## What to produce:
Leave out all pictures. Return exactly the lines from the top of the material through the line containing "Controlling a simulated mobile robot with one".
------
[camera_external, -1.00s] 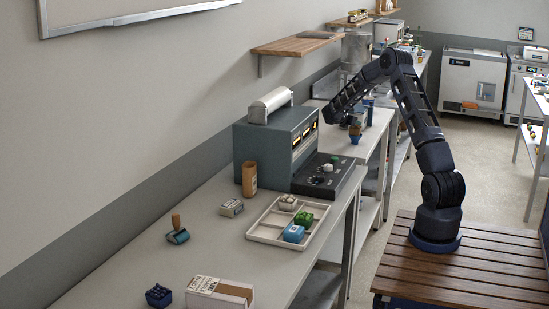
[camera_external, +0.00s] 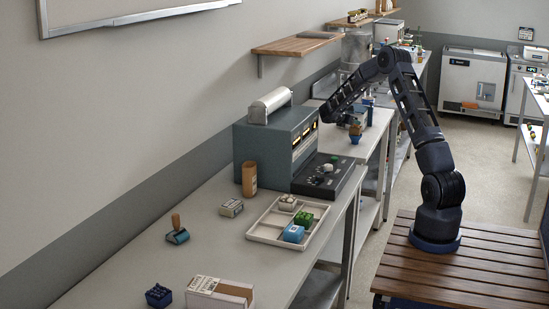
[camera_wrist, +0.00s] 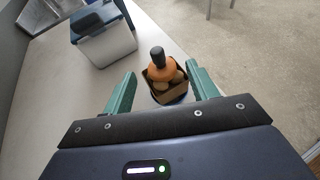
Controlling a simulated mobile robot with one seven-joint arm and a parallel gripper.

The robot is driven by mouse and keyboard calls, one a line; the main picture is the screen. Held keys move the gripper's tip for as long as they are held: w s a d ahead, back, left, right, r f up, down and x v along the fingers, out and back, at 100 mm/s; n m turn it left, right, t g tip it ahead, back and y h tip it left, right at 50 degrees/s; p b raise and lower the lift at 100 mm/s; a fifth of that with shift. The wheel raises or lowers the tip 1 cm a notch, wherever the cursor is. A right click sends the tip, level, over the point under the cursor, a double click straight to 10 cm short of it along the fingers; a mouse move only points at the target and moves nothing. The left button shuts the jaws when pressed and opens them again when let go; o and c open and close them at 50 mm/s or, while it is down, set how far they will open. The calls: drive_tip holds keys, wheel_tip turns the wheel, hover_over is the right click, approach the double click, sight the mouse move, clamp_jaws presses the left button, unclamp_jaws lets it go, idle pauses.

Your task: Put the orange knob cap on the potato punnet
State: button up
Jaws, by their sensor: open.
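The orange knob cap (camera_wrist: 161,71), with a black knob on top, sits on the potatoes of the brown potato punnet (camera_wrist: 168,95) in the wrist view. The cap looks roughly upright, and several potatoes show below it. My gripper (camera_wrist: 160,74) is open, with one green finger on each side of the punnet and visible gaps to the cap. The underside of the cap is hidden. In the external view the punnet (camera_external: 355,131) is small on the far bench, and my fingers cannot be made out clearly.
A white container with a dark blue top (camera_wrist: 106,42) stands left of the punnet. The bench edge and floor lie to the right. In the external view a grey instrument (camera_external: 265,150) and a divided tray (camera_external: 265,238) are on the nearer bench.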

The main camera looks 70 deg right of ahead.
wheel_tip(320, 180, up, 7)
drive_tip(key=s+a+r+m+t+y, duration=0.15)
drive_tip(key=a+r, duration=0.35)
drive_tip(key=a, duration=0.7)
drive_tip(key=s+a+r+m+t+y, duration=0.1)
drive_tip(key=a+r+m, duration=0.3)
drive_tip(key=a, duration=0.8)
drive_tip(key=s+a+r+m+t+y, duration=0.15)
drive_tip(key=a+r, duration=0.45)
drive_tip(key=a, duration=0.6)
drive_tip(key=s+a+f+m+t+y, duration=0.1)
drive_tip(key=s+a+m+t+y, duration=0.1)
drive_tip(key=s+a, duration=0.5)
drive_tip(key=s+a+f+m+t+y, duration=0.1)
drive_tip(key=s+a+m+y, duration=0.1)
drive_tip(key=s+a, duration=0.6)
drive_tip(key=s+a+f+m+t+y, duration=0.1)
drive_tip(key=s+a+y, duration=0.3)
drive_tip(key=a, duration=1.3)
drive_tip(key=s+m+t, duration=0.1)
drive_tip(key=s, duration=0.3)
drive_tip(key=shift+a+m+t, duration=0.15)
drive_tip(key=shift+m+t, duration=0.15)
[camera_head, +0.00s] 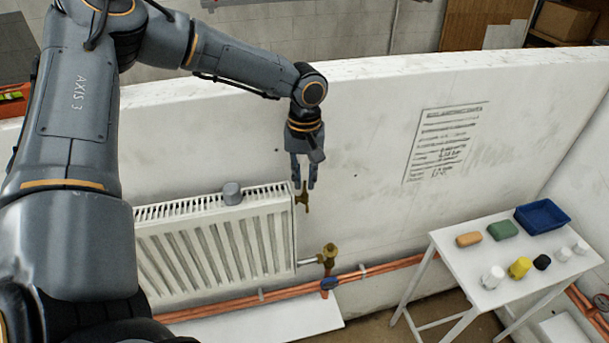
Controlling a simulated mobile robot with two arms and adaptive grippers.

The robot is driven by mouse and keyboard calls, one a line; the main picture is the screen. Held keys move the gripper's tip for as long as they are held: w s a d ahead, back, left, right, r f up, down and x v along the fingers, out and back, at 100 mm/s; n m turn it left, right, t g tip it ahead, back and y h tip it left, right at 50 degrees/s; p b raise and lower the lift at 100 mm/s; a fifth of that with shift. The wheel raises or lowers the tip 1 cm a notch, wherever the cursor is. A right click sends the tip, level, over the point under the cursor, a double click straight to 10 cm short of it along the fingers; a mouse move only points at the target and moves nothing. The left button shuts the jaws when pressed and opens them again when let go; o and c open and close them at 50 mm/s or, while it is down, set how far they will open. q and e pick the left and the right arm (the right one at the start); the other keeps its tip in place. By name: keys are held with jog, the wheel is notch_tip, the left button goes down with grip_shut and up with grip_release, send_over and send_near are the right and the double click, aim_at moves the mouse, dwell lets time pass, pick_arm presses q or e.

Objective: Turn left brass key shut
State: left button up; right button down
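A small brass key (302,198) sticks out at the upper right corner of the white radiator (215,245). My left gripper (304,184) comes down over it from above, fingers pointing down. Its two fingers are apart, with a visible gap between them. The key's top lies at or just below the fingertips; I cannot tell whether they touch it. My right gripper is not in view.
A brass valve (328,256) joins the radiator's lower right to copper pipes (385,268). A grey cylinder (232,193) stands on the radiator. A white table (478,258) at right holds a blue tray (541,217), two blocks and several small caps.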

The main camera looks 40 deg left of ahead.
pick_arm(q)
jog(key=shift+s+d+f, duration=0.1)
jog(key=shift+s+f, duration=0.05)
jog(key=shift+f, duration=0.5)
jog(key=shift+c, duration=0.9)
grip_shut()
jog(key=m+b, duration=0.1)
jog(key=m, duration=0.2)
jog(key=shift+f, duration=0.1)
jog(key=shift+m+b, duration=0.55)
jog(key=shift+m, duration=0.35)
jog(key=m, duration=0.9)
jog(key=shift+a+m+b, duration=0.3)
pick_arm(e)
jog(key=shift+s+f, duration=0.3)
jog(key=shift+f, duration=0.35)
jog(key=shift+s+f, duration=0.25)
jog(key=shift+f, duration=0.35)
------
## Exercise result:
[camera_external, -1.00s] 
[camera_external, +0.00s] 
[camera_wrist, +0.00s] 
Controlling a simulated mobile robot with one seven-joint arm and a parallel gripper.

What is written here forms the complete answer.